What to do
The line containing "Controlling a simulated" marks the end: extract everything from the first line of the data through that line, exactly, with no pictures.

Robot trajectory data
※ ※ ※

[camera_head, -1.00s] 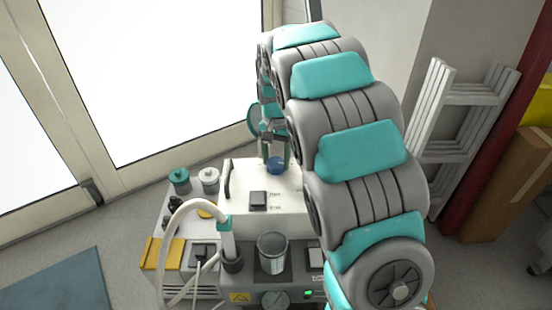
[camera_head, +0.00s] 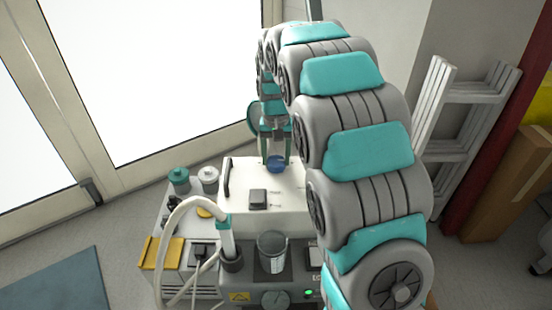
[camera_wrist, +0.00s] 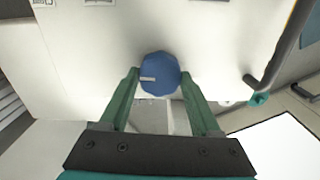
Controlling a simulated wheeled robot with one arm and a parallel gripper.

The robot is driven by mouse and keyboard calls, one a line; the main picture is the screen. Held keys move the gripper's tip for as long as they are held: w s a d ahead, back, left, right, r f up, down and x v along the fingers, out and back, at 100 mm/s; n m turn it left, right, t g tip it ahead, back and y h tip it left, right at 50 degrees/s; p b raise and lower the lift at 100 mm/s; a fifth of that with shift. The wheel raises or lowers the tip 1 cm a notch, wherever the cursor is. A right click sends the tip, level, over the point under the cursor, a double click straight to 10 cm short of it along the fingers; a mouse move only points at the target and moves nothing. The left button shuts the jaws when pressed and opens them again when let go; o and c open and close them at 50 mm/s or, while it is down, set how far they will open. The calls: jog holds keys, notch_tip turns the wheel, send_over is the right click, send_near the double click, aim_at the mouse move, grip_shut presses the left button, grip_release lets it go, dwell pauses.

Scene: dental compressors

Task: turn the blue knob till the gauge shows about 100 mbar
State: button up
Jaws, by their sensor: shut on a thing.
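The blue knob (camera_wrist: 161,77) sits on the white top of the compressor (camera_wrist: 75,50), with a pale mark at its left side in the wrist view. It also shows small in the head view (camera_head: 276,164). My gripper (camera_wrist: 160,80) is shut on the knob, one green finger on each side of it. In the head view my gripper (camera_head: 276,160) reaches down to the knob from above. A round gauge (camera_head: 275,300) is on the front of the compressor at the bottom of the head view. Its reading is too small to make out.
A black handle (camera_wrist: 275,55) stands beside the knob. A glass jar (camera_head: 272,252) and a pale hose (camera_head: 178,225) are at the compressor's front. A white ladder (camera_head: 455,130) leans at the right wall. Glass doors (camera_head: 160,70) are behind.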

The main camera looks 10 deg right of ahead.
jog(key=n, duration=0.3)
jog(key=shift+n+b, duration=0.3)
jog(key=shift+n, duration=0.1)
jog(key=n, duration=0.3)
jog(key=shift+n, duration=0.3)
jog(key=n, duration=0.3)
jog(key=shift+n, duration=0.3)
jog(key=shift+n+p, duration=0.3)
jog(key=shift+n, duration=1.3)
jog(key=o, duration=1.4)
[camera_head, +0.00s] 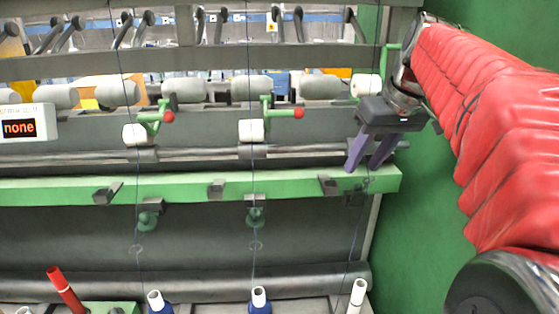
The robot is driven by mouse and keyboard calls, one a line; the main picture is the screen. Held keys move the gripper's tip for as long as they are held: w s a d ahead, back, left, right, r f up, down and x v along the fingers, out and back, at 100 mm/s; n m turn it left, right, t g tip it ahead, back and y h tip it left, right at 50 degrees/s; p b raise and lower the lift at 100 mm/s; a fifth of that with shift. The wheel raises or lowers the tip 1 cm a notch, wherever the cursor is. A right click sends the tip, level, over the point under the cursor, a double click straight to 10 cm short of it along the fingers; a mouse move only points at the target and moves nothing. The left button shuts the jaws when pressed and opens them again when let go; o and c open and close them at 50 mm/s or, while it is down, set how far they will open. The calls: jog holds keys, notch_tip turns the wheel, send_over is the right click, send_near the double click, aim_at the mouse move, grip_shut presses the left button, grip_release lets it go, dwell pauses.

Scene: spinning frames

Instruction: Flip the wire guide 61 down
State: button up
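My gripper (363,168) is at the upper right, pointing down, with two purple fingers apart and nothing visible between them. Its tips are in front of the right end of the green rail (270,183), just above and right of a dark clip-like guide (327,185). Two similar dark guides are farther left on the rail, one in the middle (216,189) and one at the left (107,193). No number is readable, so I cannot tell which part is wire guide 61. I cannot tell whether the fingers touch the rail or the thread there.
Green levers with red knobs, one left (168,117) and one right (298,113), stick out above the rail. Thin threads run down to bobbins (259,299) below. A green wall (425,220) stands at the right.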

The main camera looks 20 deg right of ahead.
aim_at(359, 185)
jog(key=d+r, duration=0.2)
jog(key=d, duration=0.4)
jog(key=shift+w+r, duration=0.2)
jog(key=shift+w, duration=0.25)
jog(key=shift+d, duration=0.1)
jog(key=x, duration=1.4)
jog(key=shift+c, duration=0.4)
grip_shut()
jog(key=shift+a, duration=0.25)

※ ※ ※

Response below
[camera_head, -1.00s] 
[camera_head, +0.00s] 
[camera_wrist, +0.00s] 
Controlling a simulated wheeled robot with one arm and a parallel gripper.

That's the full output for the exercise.